Mr Syed added that current athletes, who show young people that hard work leads them to success, often have to promote “get rich quick” scratch-cards in return for lottery funding.
Corrosive
Mr Syed, who was writing in The Times, commented: “Nobody is forced to play the lottery, of course, but the State is not ‘forced’ to sustain this grotesque experiment, either.”
He added that Camelot, which operates the National Lottery, “likes to point out that many play the lottery without becoming hooked on it, or on gambling generally”.
“But for others and for our wider culture, the effects are indisputable. And they are corrosive”, Mr Syed added.
Inflict
The commentator concluded: “William Wilberforce, who campaigned to abolish slavery, despised an earlier lottery. ‘It is particularly objectionable’, he wrote, ‘because it diffused a spirit of gambling among the people, while it produced no benefit to the public Treasury in any degree commensurate to the injury it inflicted in the interest of the community.’

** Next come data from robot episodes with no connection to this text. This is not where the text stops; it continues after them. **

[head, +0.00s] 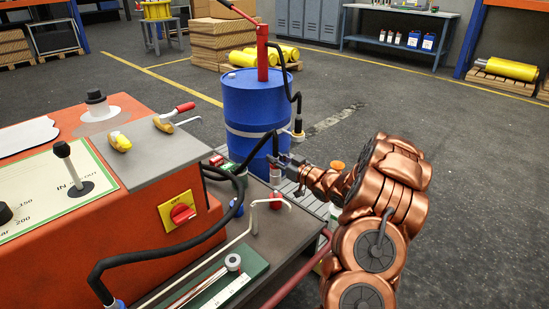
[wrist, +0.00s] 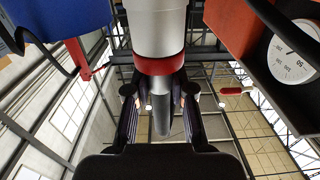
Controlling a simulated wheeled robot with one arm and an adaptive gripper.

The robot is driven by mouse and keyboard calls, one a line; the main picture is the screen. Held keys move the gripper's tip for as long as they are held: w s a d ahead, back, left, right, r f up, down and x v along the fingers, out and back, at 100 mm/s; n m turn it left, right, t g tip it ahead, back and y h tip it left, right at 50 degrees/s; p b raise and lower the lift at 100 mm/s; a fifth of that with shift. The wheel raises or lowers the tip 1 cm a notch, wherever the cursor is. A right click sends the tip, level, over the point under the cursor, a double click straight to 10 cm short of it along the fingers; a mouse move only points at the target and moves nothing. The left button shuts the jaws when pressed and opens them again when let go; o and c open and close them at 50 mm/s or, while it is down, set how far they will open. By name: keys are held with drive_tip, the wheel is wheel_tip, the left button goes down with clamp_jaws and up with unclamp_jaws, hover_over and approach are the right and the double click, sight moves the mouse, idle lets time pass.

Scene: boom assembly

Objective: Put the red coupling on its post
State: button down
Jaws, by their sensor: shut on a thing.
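My gripper (head: 283,160) reaches left from the copper arm, in front of the blue drum and beside the orange machine's front shelf. In the wrist view the coupling is a grey cylinder with a red ring (wrist: 160,66) and a narrower grey stem between the two fingers (wrist: 162,105). A black hose (head: 257,150) rises in front of the drum toward the gripper. I cannot tell which part is its post; small red and green blocks (head: 222,164) sit on the shelf left of the gripper.
The orange machine (head: 150,215) with levers fills the left. The blue drum (head: 255,105) stands close behind the gripper, with a red pump (head: 262,50) and hanging hose. Floor at the right is clear.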

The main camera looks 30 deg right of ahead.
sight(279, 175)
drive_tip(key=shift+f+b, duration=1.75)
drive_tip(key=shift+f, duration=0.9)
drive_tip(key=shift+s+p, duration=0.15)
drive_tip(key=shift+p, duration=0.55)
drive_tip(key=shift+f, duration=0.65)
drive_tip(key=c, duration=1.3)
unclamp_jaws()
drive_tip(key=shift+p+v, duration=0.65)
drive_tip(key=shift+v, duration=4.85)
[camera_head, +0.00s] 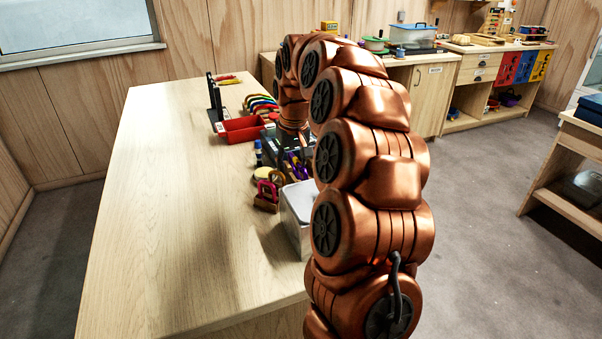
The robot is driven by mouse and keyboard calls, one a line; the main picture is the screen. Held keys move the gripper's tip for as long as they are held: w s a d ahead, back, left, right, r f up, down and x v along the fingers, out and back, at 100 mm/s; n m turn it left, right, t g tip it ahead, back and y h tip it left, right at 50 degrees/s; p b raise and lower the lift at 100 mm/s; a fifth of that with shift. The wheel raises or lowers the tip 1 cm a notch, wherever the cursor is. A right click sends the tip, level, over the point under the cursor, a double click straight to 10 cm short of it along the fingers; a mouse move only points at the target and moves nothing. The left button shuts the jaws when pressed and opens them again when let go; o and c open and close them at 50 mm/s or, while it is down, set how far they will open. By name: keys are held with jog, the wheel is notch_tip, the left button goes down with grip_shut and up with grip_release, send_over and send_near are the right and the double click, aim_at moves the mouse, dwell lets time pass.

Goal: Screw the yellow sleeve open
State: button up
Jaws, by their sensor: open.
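My copper arm arches over the right side of the table, and my gripper (289,146) points down at its end. The dark gripper is small and partly hidden among dark gear, but its jaws are open, with nothing seen between them. A pink carabiner-like piece (266,190) stands in a small wooden holder in front of the gripper. A yellow round piece (277,178) is beside it. I cannot make out for certain which piece bears the yellow sleeve; my arm may hide it.
A red tray (243,129), a row of coloured curved pieces (262,103) and a dark upright stand (214,98) are farther back. A grey metal box (297,212) stands near the table's right edge. The left of the wooden table (165,190) is clear.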

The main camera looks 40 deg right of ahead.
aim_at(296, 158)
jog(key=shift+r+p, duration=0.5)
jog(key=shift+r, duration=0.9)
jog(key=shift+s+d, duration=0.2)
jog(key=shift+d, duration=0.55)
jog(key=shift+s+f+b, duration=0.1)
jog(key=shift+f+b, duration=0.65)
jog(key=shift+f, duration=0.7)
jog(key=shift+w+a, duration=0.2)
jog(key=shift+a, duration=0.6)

“He was bang on the money. The lottery should be scrapped.”
In July a woman who became Britain’s youngest National Lottery winner – and then frittered most of it away – said she prefers life now with less wealth.
Happy
Callie Rogers was 16 when she won £1.9 million. She spent the money on parties, holidays and beauty products, in an effort to find happiness.
But, speaking to Closer magazine, she said the things she bought to cheer her up “never did for long”.